I do believe that part of the foundation of our recovery from childhood abuse is asking and thinking constantly about fundamental and formative questions that influence who we are and how we live our daily lives. Imagine the depth that we could develop over the year 2001 if we dedicated time every month to dwelling on these and other important questions.

2. Rotation C Topic:
Possible Meeting Topic for January:
Maladaptive Patterns and Destructive Behaviors

While working through our recovery, we often see in books, hear in ASCA shares, and possibly experience in our own lives, concerns around maladaptive patterns and destructive behaviors. Maladaptive patterns are embedded systematic thoughts and/or behaviors that are unhelpful and unproductive in our everyday lives. For example, thoughts involving self-criticism and put-downs are common maladaptive thought patterns. Behaviors such as confusing sex for love, drinking or using drugs to escape emotional pain, or eating to soothe emotional discomfort or emptiness, are also common examples of maladaptive behavior patterns.

Destructive behaviors include cutting, hitting, addictions, and behaviors that are mean, antagonistic, and/or abusive toward oneself or others. Destructive behaviors tend to damage bridges, resulting in an isolating effect. When we harm ourselves, not only do we cut ourselves off from other people, we also disengage and separate the body, mind, and spirit from their congenial integration. When we are in a destructive behavioral mode, our eyes are blinded, our ears are closed, and our hearts harden and turn cold.

Maladaptive patterns and destructive behaviors are unsuccessful ways of coping with life. We may have learned them through negative role modeling while growing up. If we come from a highly dysfunctional and/or abusive family background, we probably never had the opportunity to learn positive and nurturing thought and behavioral patterns and behaviors. In a crude adaptive manner, we often reenact and duplicate the maladaptive patterns and destructive behaviors we learned while growing up and/or adapted to cope with a painful life.

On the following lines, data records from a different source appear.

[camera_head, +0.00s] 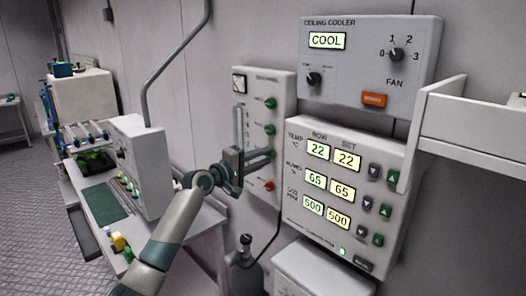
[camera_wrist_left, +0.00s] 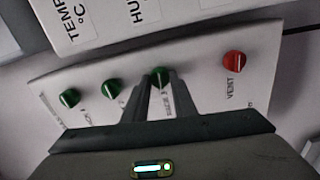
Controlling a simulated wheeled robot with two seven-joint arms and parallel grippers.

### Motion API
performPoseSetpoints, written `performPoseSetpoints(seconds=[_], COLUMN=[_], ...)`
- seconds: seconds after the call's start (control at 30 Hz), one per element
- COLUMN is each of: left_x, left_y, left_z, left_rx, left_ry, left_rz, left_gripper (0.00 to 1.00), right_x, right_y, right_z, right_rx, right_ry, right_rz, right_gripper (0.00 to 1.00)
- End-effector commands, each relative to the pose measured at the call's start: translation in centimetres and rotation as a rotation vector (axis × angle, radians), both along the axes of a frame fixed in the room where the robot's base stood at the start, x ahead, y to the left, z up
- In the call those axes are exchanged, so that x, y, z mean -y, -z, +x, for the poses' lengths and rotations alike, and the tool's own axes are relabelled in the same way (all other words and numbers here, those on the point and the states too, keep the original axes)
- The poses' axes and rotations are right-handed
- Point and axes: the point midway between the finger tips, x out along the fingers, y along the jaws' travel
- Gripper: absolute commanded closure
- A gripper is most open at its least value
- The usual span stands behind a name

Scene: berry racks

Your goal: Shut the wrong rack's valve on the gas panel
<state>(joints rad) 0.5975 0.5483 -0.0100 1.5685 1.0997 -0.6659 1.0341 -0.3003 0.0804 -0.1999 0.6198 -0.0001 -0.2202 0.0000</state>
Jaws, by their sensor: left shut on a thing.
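The gas panel (camera_head: 249,90) is a pale box on the wall with a gauge, a column of green knobs and a red knob (camera_head: 269,186) low down. In the left wrist view the panel (camera_wrist_left: 200,95) shows three green knobs, at the far left (camera_wrist_left: 69,97), in the middle (camera_wrist_left: 111,88) and nearest the red one (camera_wrist_left: 159,72). The red knob (camera_wrist_left: 233,62) is labelled VENT; the small green-knob labels are hard to read. My left gripper (camera_wrist_left: 155,92) is shut on the green knob nearest the red one. The same gripper (camera_head: 262,158) covers that knob in the head view.
A control box with TEMP and CO2 readouts (camera_head: 330,205) is close on the right, below the ceiling cooler box (camera_head: 360,75). A white shelf (camera_head: 455,125) juts out at right. A bench (camera_head: 195,222) with equipment stands at left. Floor is clear at far left.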

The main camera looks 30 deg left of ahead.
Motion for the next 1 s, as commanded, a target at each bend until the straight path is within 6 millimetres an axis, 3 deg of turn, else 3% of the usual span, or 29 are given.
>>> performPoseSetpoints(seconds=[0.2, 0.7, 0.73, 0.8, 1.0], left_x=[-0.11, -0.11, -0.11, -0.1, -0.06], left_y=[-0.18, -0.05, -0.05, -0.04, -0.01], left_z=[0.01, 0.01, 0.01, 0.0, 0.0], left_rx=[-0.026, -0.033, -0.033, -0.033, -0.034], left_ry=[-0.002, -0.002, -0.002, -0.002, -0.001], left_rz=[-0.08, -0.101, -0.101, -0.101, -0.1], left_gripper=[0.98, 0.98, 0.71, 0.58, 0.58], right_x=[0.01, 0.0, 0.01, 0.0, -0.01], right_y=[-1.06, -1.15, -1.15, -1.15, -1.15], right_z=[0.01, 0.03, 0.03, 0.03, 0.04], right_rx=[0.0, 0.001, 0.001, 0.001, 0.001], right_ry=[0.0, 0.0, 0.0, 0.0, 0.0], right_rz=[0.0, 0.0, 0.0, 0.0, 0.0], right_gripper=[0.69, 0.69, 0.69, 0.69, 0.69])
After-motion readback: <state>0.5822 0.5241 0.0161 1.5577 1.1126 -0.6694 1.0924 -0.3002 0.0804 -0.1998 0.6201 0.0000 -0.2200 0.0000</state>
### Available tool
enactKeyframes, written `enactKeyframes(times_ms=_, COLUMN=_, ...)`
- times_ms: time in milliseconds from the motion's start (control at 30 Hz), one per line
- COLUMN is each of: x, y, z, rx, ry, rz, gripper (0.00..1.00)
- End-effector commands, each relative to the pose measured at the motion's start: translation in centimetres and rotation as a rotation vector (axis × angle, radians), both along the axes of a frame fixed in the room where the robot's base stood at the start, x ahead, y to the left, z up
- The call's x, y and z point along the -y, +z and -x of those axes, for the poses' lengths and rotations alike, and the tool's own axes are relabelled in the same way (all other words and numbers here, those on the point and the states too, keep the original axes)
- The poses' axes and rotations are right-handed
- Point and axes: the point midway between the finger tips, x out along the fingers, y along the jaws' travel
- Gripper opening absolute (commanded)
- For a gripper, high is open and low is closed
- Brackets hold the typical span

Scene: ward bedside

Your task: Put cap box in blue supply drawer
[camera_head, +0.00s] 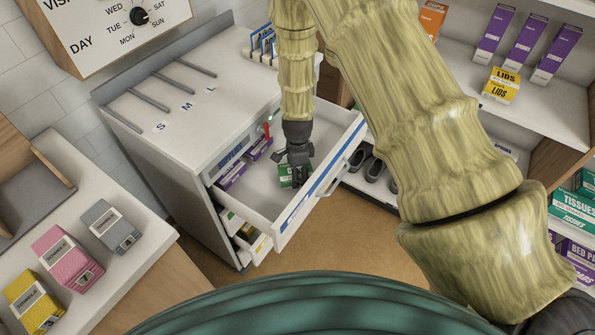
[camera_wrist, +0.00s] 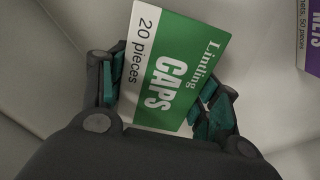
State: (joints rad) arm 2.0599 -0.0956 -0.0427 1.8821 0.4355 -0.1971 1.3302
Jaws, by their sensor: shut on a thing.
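The cap box (camera_wrist: 168,65), green and white and marked "CAPS 20 pieces", lies between the two fingers of my gripper (camera_wrist: 165,95) in the wrist view. The gripper is shut on it. In the head view my gripper (camera_head: 295,172) points down inside the open blue-labelled supply drawer (camera_head: 318,192), and a green part of the cap box (camera_head: 286,176) shows beside the fingers, low in the drawer. I cannot tell whether the box touches the drawer floor. The drawer is pulled out from the white cabinet (camera_head: 190,115).
Purple boxes (camera_head: 232,176) lie along the drawer's left side, near a red object (camera_head: 268,130). A lower drawer (camera_head: 258,245) is partly open with items inside. Grey, pink and yellow boxes (camera_head: 68,258) stand on the left counter. Shelves on the right hold purple boxes and a yellow LIDS box (camera_head: 501,86).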

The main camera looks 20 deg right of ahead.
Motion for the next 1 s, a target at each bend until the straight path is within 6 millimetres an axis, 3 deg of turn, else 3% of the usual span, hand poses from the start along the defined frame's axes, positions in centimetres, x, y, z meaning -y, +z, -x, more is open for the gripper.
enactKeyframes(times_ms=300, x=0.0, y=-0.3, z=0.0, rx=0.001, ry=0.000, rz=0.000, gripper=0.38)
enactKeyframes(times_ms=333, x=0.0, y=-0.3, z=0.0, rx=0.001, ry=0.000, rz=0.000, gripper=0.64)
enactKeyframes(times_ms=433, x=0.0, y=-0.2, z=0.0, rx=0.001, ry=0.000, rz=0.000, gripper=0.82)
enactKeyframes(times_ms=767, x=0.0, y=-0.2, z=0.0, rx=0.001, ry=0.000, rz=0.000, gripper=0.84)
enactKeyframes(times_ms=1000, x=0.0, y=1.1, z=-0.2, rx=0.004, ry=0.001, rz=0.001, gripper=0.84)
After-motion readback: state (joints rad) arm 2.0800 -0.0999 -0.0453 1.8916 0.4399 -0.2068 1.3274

One way to go about changing a maladaptive pattern or destructive behavior is to first single out the pattern or behavior. Then, figure out its opposite, or antidote. Third, through thoughts and/or behaviors, engage and practice the antidote. For example, if I am in the pattern of criticizing myself, then I might practice acknowledging the parts of myself that I like, that are successful, and that are whole or moving toward wholeness.

For example, if physically abusing myself is part of my destructive behavior, then I might engage in the antidote of taking leisurely baths to soothe my body. I might apply sensual and fragrant lotions to my body to moisturize and vitalize my skin. I might treat myself to a manicure, pedicure, massage, and/or hair styling on a regular basis.

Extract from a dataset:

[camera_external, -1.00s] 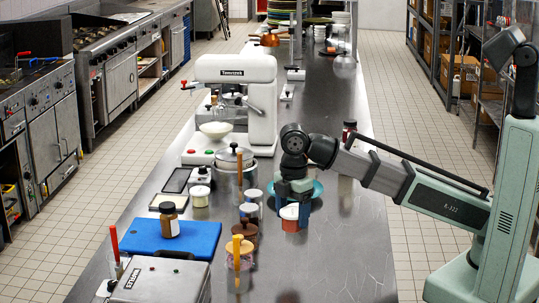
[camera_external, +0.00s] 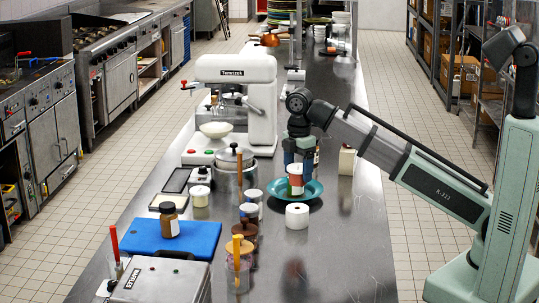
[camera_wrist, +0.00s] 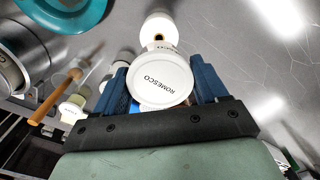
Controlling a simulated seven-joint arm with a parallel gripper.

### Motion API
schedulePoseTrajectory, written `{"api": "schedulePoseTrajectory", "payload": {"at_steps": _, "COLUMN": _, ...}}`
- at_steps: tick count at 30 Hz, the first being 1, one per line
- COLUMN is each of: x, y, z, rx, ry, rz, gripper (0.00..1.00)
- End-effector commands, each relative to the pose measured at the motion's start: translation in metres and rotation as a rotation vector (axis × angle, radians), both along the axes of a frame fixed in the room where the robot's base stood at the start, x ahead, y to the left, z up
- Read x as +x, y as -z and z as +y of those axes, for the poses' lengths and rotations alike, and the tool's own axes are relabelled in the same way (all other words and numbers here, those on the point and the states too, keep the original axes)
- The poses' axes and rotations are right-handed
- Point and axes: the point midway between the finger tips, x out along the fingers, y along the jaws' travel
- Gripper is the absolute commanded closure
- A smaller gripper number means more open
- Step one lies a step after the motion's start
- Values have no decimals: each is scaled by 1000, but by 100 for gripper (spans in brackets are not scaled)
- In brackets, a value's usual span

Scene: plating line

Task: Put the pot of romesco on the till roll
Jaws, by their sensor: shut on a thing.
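The pot of romesco (camera_external: 296,183) is a small jar with a red and white side. My gripper (camera_external: 299,164) is shut on it and holds it raised, over or in front of the teal plate in the external view. In the wrist view my gripper (camera_wrist: 163,88) has its blue fingers on both sides of the pot's white lid (camera_wrist: 160,80), lettered ROMESCO. The till roll (camera_external: 297,216), a short white cylinder, stands on the counter below the pot in the external view.
The teal plate (camera_external: 314,190) lies behind the till roll. Several pots and jars stand to the left, by a steel pot (camera_external: 228,178) and a blue board (camera_external: 150,236). A cream carton (camera_external: 347,160) stands behind on the right. The counter right of the roll is clear.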

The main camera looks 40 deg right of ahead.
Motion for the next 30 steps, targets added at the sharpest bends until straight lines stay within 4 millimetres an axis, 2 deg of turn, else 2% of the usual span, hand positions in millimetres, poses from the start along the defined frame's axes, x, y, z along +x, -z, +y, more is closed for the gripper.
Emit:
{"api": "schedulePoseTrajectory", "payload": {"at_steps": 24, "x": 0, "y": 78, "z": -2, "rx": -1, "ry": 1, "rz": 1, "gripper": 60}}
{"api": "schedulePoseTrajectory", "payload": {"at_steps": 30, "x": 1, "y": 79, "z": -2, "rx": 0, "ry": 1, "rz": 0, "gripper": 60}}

We cannot do two things at once. We cannot nourish the body, mind, and spirit while at the same time hurting and harming the body, mind, and spirit. The more we try to nurture, the less opportunity there is to use maladaptive and destructive behaviors in our everyday life. Sometimes, maybe even often, we do not feel like doing x. Just like sometimes we do not feel like going to work, or when we were students, to study. Sometimes, we just have to do it. Sometimes, we just have to go through the motions of taking a relaxing bath, of applying soothing lotions to our skin. It might take 100 baths before the body begins to enjoy and soak in the experience of nurturing baths.

Part of reducing maladaptive patterns and destructive behaviors simply involves trying. Trying provides us with hope, encouragement, and eventually the insightful experience that we can change.

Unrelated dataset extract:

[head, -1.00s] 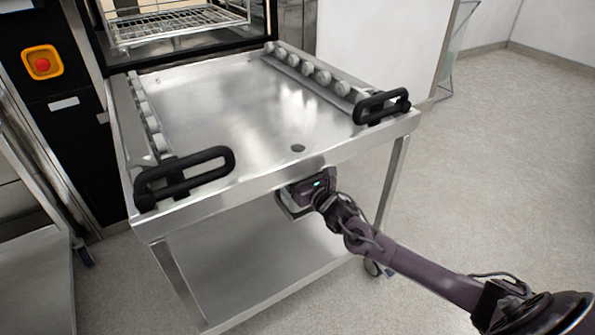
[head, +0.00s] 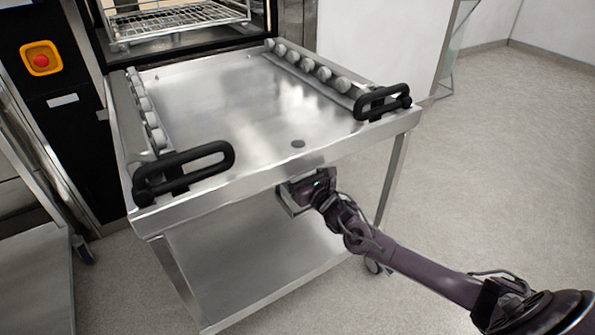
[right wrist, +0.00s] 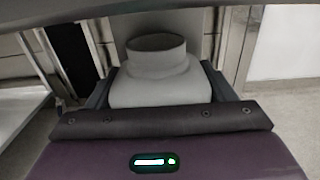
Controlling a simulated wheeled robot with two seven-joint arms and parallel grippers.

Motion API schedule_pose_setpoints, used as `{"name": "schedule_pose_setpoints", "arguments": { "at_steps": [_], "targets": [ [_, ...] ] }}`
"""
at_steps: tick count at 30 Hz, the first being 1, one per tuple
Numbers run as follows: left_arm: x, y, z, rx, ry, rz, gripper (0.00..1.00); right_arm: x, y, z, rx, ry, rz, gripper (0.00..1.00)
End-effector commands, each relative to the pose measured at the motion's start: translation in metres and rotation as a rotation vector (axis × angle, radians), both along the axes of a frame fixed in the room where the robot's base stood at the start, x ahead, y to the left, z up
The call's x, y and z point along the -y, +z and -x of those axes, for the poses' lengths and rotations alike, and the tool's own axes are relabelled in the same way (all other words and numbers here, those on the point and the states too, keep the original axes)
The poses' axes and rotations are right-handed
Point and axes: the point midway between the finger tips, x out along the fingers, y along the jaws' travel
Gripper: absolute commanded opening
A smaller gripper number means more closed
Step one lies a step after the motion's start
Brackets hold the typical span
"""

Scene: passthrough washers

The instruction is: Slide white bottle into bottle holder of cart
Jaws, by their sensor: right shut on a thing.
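The white bottle (right wrist: 158,82) shows pale grey in the right wrist view, with its open neck upward and its shoulders between the dark fingers. My right gripper (right wrist: 157,88) is shut on it. In the head view my right gripper (head: 300,190) is just below the front edge of the steel cart (head: 225,105). A small metal bracket (head: 288,203), seemingly the bottle holder, shows beside the gripper under that edge. The bottle is hidden in the head view, so I cannot tell how far it sits inside the holder. My left gripper is not in view.
Two black handles stand on the cart top, one at left (head: 185,172) and one at right (head: 383,101). A lower shelf (head: 245,265) lies beneath. An open machine with a wire rack (head: 175,20) stands behind. The floor (head: 490,170) at right is clear.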

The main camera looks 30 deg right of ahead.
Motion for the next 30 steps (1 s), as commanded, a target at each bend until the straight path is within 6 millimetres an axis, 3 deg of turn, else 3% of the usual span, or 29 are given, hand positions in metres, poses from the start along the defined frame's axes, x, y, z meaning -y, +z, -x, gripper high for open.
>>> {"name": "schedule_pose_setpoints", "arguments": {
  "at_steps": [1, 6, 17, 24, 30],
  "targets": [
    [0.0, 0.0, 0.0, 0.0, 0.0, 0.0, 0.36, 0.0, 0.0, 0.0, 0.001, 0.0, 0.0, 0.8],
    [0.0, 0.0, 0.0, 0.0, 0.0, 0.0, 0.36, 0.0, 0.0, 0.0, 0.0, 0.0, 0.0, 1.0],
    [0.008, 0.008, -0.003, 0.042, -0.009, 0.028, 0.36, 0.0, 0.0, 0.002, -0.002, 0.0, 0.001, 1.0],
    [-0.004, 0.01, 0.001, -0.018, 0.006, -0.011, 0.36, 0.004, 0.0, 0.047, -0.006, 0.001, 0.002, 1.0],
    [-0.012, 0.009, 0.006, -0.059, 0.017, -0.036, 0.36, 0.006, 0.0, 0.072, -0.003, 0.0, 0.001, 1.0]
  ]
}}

  1. What are some of your maladaptive patterns and/or destructive behaviors?
  2. What do you understand to be their opposites or their antidotes?
  3. What have been your successful strategies in changing your patterns and behaviors?
  4. What do you think might be some of the obstacles to trying?

3. ASCA Meeting Ongoing Education Moment:
Conflicts Within A Meeting

In many ways, an ASCA meeting is a microcosm of our daily lives, i.e., the manner in which we interact with people, events, and things we encounter during the course of our day. Conflicts within an ASCA meeting can arise in a variety of ways. Common meeting conflicts revolve around miscommunication and personality clashes.

Communication difficulties might include cross-talk, an unkind or insensitive remark before or after the meeting, or a clumsy or awkward intervention by a co-facilitator. We may feel misunderstood, angry, anxious, uncomfortable, etc. When such situations arise, they provide us with opportunities to practice constructive assertiveness, improve communication skills, and a desire to reconnect with the other person. In the past, when we felt misunderstood, angry, anxious, etc., we might have withdrawn, blamed ourselves, or responded aggressively and harshly. Part of what an ASCA meeting is all about is practicing—practicing new and better ways of interacting with others. We can practice being constructive rather than destructive, tolerant rather than impatient, empathetic rather than distant. In a sense, practicing is part of reconfiguring old maladaptive thoughts and behaviors in positive, constructive, and connecting ways.

The meeting might decide to discuss how to practice ways of dealing with conflict inside and outside of a meeting. What do we do when there is miscommunication or misunderstanding in a meeting? What do we do when we have a personality clash with another ASCA member? Discussing these matters prior to an actual conflict might provide some practice in dealing with difficult situations. Practice does not make us perfect, but it sure helps smooth off the rough edges of life.

4. Poetry

The Man with the Odd-numbered Chakras

by James Daniel, Copyright 1999

Nate’s in his forties, but’s still kinda cute.
He walks around tall in a blue tailored suit.
Pin stripes accentuate angles and lines.
All that he touches is all he designs.
Passing through freely, a cloud in the air;
Public life’s easy, domestic’s a bear.

Living alone since the age of nineteen
In an efficiency he can’t keep clean.
Glad that there’s some place he needn’t perform.
There’s no place inside of him dry, safe and warm.
Seeing his life through perceptions of others,
Nate’s only love is for fantasy lovers.

He knows how to do, but not how to be.
He knows naught of even, he’s all oddity.
More form than function, he’d like to change roles.
But he’s much too polarized now to set goals.
The best he can do then, is just play his part
And fall asleep clutching his pills to his heart.

Selection editing note

Above, for clarity, the word “co-secretary” was replaced by “co-facilitator” as the current title used in ASCA meetings for the same role.